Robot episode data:
###
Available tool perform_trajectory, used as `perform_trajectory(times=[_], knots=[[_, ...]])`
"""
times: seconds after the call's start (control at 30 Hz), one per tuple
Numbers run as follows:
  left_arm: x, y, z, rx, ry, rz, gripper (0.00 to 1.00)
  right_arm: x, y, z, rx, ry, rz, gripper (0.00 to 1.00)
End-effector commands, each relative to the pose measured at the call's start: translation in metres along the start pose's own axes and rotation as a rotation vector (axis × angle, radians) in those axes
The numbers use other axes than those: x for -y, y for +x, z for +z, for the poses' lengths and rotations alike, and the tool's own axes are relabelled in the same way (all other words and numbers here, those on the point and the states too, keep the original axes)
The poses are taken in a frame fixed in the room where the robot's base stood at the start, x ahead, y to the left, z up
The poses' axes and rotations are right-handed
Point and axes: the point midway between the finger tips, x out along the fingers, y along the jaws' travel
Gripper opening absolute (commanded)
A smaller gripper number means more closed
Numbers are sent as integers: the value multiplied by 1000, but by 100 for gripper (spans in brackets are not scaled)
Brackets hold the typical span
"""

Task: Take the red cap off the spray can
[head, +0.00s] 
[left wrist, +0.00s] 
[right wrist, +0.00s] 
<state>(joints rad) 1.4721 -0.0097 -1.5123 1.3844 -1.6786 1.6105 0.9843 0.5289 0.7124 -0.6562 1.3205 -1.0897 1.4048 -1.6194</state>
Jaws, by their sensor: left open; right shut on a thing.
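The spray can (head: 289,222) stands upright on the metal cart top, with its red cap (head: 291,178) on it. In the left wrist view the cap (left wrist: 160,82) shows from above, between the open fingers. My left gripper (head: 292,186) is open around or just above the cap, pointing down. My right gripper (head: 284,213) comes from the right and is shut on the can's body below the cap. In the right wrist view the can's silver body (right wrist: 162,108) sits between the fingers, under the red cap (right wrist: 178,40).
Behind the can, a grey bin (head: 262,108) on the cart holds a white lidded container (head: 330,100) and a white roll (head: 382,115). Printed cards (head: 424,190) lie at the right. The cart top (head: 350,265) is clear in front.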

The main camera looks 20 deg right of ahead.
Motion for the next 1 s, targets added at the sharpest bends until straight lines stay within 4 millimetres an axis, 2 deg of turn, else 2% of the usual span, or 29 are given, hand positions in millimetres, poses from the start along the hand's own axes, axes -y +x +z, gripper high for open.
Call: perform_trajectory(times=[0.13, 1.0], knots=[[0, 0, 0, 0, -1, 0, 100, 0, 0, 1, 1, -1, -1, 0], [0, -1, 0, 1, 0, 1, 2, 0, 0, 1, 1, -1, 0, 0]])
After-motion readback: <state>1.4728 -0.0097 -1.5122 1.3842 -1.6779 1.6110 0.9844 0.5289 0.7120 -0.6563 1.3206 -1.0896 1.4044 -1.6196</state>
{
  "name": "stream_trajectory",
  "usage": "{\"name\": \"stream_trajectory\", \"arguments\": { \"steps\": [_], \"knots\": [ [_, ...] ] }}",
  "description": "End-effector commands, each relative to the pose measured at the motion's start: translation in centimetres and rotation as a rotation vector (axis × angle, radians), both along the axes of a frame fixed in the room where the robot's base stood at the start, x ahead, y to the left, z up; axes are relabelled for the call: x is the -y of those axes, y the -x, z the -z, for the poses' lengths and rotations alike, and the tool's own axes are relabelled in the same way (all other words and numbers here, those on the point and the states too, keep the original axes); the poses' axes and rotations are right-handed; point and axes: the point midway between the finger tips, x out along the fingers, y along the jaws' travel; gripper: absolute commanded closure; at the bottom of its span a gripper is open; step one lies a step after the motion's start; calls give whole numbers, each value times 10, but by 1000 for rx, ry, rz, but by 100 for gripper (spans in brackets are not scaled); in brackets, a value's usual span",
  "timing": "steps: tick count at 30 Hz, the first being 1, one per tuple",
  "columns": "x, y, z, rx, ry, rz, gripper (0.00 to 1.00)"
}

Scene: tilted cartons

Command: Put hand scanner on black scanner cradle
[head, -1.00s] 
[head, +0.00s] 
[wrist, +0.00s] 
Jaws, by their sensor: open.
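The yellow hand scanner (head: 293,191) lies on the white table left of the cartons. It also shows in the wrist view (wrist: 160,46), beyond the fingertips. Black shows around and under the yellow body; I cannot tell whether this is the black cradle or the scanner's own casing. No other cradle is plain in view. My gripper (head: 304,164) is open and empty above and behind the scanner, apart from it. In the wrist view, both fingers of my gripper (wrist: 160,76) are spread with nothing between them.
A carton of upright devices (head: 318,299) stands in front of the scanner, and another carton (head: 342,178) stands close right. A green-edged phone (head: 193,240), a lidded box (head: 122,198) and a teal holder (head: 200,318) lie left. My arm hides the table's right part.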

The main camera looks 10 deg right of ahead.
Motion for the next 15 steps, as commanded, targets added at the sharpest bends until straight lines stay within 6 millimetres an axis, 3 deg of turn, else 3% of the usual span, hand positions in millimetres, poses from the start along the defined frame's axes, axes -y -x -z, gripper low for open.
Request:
###
Exercise description: In the listing above, reproduce the first line and each one after it through the line that contains "right_arm: x, y, z, rx, ry, rz, gripper".

Output of the task:
Available tool perform_trajectory, used as `perform_trajectory(times=[_], knots=[[_, ...]])`
"""
times: seconds after the call's start (control at 30 Hz), one per tuple
Numbers run as follows:
  left_arm: x, y, z, rx, ry, rz, gripper (0.00 to 1.00)
  right_arm: x, y, z, rx, ry, rz, gripper (0.00 to 1.00)

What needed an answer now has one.